Standing Within and Without the Tradition

  • As has been noted, prophets often stand both within and without the traditions that shape them. In most cases, this is because the tradition itself engenders the thirst for justice, mercy, and goodness that the prophet articulates. In the Christian New Testament, Jesus notably declares that “prophets are not without honor, except in their own hometown, among their own kin, and in their own house” (Mark 6:4). It is the nature of the prophet to critique the errors in her or his own tradition precisely because of their respect and love for it.

  • 1 After watching the five Prophetic Voices films, what would you say are some of the primary differences between the traditions of each of these figures—- dissenting Lutheranism (Bonhoeffer); Roman Catholicism (Day); Reformed Church, now United Church of Christ (Niebuhr); Baptist (Thurman); Conservative Judaism (Heschel)?

    2. Compare the upbringings of each of these figures. How did the religious environment of their early years - or lack thereof - impact the choices they made in terms of a religious life?

    You might consider that Dietrich Bonhoeffer was raised in a family that was political but not very religious. On the other hand, Reinhold Niebuhr was the son of a pastor and he, his brother H. Richard, and their sister Hulda all became noted religious scholars. As a young boy, Howard Thurman swore he would never enter religious life after an itinerant preacher - presiding at his father’s funeral - suggested Thurman’s father was going to Hell. Yet only a few years later, Thurman entered the ministry.

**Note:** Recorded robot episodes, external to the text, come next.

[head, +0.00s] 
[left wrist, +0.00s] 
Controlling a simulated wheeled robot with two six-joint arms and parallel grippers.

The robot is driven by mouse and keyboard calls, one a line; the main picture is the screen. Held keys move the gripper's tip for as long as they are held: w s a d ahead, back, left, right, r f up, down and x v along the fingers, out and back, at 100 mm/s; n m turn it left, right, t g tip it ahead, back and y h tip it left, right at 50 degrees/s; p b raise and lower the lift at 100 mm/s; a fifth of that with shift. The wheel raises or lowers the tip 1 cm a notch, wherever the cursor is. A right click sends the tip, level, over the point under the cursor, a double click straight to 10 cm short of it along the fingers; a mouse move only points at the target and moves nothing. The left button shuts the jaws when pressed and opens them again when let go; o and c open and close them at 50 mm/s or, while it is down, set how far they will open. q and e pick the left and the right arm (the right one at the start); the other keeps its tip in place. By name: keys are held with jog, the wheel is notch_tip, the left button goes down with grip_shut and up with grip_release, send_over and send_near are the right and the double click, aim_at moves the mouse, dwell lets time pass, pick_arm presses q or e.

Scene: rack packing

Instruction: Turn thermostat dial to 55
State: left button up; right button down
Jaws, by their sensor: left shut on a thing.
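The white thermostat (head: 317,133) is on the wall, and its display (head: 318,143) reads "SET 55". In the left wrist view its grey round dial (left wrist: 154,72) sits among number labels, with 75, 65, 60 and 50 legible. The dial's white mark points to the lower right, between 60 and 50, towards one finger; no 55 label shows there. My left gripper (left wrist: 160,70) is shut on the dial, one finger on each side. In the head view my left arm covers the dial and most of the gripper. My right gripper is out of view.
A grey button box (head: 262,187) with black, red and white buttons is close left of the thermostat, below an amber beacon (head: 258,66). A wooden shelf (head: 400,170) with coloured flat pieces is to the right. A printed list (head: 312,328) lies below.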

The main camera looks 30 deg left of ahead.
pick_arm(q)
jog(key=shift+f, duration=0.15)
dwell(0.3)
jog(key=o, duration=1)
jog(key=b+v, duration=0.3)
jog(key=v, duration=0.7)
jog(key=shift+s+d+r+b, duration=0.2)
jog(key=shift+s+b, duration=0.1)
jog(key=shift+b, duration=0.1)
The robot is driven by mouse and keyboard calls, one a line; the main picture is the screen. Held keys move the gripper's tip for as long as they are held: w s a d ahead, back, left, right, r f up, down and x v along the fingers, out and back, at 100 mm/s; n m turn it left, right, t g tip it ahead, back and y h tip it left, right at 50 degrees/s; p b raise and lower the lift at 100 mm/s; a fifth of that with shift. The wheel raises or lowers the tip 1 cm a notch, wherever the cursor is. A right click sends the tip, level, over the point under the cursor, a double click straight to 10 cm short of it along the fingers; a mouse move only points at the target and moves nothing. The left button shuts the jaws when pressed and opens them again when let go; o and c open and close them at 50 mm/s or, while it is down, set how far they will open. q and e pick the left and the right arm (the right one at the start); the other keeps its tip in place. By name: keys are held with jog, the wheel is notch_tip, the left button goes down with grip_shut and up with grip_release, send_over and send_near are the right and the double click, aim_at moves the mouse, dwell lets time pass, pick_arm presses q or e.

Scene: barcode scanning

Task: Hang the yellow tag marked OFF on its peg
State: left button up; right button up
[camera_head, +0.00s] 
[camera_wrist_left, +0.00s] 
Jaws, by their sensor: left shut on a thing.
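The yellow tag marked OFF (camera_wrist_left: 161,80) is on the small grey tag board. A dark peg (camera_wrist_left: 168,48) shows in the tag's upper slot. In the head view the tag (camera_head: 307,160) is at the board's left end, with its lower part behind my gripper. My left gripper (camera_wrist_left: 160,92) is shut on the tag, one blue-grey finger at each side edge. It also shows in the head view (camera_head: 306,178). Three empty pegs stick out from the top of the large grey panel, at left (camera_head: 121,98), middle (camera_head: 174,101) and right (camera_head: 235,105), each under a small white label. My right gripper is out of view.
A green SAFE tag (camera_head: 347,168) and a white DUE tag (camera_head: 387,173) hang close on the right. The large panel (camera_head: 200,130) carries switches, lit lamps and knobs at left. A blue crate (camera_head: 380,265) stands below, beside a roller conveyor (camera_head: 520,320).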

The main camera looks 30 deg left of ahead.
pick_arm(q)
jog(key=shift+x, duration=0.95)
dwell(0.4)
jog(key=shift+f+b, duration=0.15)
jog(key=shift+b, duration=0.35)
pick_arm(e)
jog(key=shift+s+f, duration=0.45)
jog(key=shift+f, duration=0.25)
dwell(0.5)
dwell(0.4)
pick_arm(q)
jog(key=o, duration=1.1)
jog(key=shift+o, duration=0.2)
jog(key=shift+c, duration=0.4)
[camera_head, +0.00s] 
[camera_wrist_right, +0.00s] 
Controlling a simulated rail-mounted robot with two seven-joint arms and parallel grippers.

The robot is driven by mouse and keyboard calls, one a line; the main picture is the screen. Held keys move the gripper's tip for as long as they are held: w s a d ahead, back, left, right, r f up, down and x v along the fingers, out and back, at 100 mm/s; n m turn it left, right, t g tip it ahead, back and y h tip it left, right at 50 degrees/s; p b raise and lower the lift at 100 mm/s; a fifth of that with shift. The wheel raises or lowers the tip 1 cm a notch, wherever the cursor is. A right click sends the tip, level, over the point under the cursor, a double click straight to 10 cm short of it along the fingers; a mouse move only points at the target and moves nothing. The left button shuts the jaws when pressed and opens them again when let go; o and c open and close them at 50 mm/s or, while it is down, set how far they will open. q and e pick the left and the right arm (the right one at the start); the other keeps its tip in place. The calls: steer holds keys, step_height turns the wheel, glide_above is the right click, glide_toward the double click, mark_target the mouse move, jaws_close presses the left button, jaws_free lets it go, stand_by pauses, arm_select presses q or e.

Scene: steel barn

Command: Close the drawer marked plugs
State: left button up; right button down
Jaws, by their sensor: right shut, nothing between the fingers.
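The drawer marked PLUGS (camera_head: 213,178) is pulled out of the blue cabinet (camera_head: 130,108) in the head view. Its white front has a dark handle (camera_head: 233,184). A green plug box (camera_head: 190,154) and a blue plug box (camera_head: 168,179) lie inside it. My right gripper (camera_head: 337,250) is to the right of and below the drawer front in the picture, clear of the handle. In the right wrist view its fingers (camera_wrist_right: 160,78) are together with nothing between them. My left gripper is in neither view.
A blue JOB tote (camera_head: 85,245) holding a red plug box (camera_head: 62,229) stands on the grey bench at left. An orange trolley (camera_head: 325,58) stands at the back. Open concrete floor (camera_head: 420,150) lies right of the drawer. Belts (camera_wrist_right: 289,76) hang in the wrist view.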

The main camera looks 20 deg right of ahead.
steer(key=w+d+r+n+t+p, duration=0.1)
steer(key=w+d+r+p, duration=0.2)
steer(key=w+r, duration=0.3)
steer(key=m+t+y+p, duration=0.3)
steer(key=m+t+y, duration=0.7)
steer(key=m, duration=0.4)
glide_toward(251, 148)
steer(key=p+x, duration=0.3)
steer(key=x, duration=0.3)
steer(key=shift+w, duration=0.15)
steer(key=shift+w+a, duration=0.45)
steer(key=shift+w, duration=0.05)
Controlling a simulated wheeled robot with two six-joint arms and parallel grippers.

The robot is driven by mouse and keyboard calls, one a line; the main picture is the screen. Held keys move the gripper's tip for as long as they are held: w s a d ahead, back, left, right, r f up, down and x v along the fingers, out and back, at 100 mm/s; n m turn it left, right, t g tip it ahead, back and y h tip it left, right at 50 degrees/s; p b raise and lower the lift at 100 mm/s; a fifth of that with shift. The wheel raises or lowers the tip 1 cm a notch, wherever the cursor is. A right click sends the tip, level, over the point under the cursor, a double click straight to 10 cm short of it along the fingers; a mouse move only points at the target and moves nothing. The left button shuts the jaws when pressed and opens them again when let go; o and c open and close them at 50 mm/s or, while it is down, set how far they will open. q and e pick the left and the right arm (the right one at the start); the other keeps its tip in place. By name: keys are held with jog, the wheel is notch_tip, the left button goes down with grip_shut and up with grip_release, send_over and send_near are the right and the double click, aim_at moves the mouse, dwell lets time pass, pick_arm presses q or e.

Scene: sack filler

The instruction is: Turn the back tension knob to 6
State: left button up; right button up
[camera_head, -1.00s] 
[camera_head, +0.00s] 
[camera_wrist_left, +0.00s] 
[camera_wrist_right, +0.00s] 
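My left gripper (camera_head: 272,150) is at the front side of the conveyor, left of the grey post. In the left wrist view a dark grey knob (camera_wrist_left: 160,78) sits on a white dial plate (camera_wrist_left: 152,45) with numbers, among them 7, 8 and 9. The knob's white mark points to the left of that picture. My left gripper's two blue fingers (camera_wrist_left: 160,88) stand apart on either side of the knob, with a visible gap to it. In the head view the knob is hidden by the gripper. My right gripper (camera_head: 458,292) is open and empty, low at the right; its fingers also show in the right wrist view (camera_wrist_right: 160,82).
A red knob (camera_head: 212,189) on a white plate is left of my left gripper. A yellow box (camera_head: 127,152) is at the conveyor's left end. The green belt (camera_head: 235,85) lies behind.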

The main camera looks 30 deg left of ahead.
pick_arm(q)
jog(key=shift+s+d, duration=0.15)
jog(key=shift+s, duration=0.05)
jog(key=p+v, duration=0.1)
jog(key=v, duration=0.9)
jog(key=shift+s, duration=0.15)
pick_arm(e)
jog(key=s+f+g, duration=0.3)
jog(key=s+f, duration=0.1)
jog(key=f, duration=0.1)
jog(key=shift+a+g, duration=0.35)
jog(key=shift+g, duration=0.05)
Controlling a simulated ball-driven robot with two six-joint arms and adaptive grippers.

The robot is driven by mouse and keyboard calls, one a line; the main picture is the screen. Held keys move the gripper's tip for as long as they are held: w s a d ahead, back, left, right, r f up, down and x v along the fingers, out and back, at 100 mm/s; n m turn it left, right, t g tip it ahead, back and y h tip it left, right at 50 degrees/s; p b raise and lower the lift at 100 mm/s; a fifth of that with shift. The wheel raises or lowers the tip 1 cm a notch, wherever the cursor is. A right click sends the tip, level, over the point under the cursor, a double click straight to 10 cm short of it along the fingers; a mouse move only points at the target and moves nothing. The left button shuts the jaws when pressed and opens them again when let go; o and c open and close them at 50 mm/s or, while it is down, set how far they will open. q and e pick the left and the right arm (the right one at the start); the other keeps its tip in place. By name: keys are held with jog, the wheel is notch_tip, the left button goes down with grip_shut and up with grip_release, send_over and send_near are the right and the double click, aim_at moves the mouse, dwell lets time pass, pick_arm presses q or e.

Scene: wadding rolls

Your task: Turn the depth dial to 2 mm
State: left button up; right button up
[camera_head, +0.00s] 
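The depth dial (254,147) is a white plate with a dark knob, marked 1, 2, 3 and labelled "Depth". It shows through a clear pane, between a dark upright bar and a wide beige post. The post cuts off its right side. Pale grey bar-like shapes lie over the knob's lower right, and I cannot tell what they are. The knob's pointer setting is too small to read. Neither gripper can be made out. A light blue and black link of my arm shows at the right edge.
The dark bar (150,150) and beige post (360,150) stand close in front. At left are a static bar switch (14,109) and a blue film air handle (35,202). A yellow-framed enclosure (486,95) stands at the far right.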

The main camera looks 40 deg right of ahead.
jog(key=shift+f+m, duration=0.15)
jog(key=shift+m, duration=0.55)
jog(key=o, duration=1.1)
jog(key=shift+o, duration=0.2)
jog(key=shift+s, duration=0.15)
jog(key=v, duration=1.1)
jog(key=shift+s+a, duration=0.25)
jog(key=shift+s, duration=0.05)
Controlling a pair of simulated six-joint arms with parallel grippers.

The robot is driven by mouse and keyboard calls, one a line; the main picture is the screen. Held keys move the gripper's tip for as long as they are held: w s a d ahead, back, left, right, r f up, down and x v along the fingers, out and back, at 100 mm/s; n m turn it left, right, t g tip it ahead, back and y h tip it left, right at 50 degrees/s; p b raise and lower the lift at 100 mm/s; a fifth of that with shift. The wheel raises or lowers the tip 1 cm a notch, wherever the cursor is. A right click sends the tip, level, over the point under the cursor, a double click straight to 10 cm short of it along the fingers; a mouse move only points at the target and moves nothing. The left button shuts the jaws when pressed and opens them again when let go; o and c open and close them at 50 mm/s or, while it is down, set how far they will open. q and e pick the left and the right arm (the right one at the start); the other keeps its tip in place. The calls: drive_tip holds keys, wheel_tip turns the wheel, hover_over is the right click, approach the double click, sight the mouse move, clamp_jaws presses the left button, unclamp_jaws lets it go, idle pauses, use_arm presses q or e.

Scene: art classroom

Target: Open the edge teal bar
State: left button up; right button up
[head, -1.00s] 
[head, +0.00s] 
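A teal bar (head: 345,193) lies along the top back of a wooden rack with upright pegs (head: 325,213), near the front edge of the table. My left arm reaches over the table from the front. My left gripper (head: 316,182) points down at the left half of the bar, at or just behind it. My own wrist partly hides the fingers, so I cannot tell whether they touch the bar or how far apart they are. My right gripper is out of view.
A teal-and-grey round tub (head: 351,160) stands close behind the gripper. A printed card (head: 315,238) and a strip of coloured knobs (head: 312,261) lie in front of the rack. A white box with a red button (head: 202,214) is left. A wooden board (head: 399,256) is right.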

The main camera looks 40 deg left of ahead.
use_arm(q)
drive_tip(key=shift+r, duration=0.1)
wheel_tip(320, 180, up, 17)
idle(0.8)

    Dorothy Day was raised in a non-practicing Episcopalian household. Early on, she realized that she would have to satisfy her deep hunger for spiritual things on her own—-through the study of the saints and a blossoming love of Church hymns.

    By contrast, Abraham Joshua Heschel’s religious vocation seemed pre-determined, and he never questioned its reality:

    “Because of his ancestry and the role of a rebbe in a community as the leader, adults would rise when he would enter the room. He would be lifted up on a table and he would give a sermon at the age of 5, 6, 7 years old. A little boy and he would speak. He was brilliant.” -Susannah Heschel

    3. Can you identify specific moments or interactions in these figures’ lives that shaped their choice of ministry?

    4. What persons, texts, or practices in or outside these figures’ traditions shaped their thought and work? Were you surprised by any of these?

    5. What did you learn about the individual upbringing of these characters that might be worth reflecting on in your own life and choice of ministry or vocation?

    6. Considering the five Prophetic Voices figures together, what do you learn from them about the nature of a life of ministry and the various forms it can take? Does this open a new way of thinking or a new avenue for ministry in your own life?

    7. Each of these figures faced pushback, in one way or another, from their own religious traditions. In his twenties, Bonhoeffer was shocked and distressed to learn that his church leadership was generally supportive of the Nazi regime. Reinhold Niebuhr and Abraham Heschel were often criticized by colleagues for their stands on social issues, civil rights, and American involvement in Vietnam. Catholic Church leaders openly challenged Dorothy Day to remove the word “Catholic” from her organization. (She refused.) And Howard Thurman was sometimes at odds with school administrations and church members over his inclusive and progressive religious practices.

    What do you learn from these films and these figures about the nature of life within religious institutions and organizations? Do the challenges these figures faced make you disappointed or do they offer you a useful dose of stark realism, understanding that religious institutions—like secular institutions—are imperfect, malleable, human constructions. We work within them in hopes of bettering them and of being bettered by them.

    8. Considering the criticisms each of these figures faced from within their own traditions, how do you think it possible that people from the same tradition, who study the same sacred texts and worship the same God, can have such different understandings of how to apply their faith to contemporary issues?

    9. Do you think it is part of the prophet’s role to be willing to stand up to his or her own faith tradition when they believe it is wrong?

    9. If each of the Prophetic Voices figures faced criticism from within their own traditions, they also received support and care from them. Identify the kinds of support each figure received from his/her tradition and from those outside of it? Can you discern any patterns?

    11. One of the great legacies of these figures is that they were willing to engage persons and ideas from other traditions. Dorothy Day received help from those outside of Catholicism; Dietrich Bonhoeffer received support from friends in America and at Union Theological Seminary, in particular; Reinhold Niebuhr engaged colleagues from different traditions and cultures, as did Howard Thurman; Abraham Heschel marched with Martin Luther King, Jr and the activist priests Daniel and Philip Berrigan.

    1. How does the example of these figures impact your own thinking about engagement with people from other traditions?

    1. The late Buddhist teacher and writer Thich Nhat Hanh once stated that his goal in engaging with Christians and Jews was not to convert them to Buddhism, but to help them become better Christians and Jews. Do you think that the engagement of Bonhoeffer, Day, Niebuhr, Thurman, and Heschel across traditional religious boundaries made them better, more committed exemplars of their own faiths?

    2. Do you see a danger of religious pluralism or of muddying one’s own religious commitment in this kind of interreligious engagement? If so, why?